Respondendo uma das questões de abertura para a fala, gostaria de colaborar com a pergunta sobre “What strategies might be effective for raising the baseline level of knowledge and awareness in this area?”. Um primeiro esforço coletivo me parece reconhecer que os modos de relação com tecnologias digitais emergentes vão ser diferentes a partir das características interseccionais das comunidades, seus problemas e vulnerabilidades.
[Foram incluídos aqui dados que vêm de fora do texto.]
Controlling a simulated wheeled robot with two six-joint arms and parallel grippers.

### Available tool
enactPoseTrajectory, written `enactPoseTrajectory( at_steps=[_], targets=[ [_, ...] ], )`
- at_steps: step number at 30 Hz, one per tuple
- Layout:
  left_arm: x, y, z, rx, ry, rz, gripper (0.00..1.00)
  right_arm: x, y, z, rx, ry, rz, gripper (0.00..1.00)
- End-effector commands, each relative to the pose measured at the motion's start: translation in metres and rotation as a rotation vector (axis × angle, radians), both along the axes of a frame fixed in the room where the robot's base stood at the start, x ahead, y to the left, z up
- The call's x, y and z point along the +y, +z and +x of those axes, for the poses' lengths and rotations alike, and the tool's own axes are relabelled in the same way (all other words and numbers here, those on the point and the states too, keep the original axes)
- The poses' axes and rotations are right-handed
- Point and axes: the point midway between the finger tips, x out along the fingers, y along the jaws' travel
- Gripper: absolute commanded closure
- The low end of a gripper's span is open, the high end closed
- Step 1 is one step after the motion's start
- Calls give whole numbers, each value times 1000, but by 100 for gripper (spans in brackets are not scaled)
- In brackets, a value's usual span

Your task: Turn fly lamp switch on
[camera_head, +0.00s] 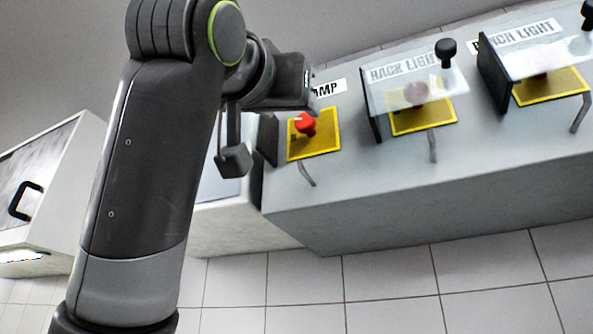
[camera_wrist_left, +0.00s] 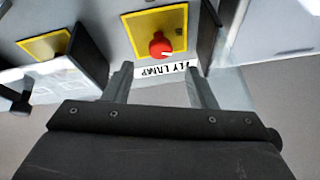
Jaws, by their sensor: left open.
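The fly lamp switch is a red knob (camera_head: 306,124) with a white mark, on a yellow plate (camera_head: 325,143) on the grey console. In the left wrist view the red knob (camera_wrist_left: 160,46) and its yellow plate (camera_wrist_left: 143,22) show uncovered, beside the FLY LAMP label (camera_wrist_left: 161,70). A dark upright panel (camera_wrist_left: 208,34) and a clear pane (camera_wrist_left: 232,88) stand to the right there. My left gripper (camera_wrist_left: 160,77) is open and empty, its fingers apart on the label side of the knob. In the head view one finger (camera_head: 235,162) shows left of the switch; the other is hidden.
A clear cover (camera_head: 388,78) with a black knob (camera_head: 446,48) lies over the rack light switch. Another clear cover (camera_head: 520,58) is over the bench light switch. A white cabinet (camera_head: 68,190) with a black handle stands at the left. The tiled floor in front is clear.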

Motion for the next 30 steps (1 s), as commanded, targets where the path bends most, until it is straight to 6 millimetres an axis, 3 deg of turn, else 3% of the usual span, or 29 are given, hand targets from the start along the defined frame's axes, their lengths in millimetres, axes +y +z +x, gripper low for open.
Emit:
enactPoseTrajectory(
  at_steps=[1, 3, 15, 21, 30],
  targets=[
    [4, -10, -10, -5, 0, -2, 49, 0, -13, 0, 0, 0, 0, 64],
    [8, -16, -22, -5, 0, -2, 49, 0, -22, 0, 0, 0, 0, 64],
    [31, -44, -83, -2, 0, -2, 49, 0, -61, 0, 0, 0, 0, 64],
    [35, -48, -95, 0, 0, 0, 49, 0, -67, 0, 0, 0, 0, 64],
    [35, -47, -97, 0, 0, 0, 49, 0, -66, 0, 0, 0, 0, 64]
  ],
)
Em pesquisa que realizamos, com apoio da Tecla (Ação Educativa – Assessoria, Pesquisa e Informação) e Mozilla, perguntamos a mais de 100 experts afrobrasileiros quais eram suas principais preocupações sobre tecnologias digitais emergentes. Minha hipótese era que reconhecimento facial e tecnologias biométricas seriam o tema mais mencionados. Não foi o caso: o principal problema apontado pelos especialistas foi o “Apagamento do Conhecimento e Racismo Epistêmico”. O apagamento intencional de abordagens críticas e antirracistas sobre tecnologia penaliza a justiça racial e atrasa a superação dos impactos de séculos de racismo.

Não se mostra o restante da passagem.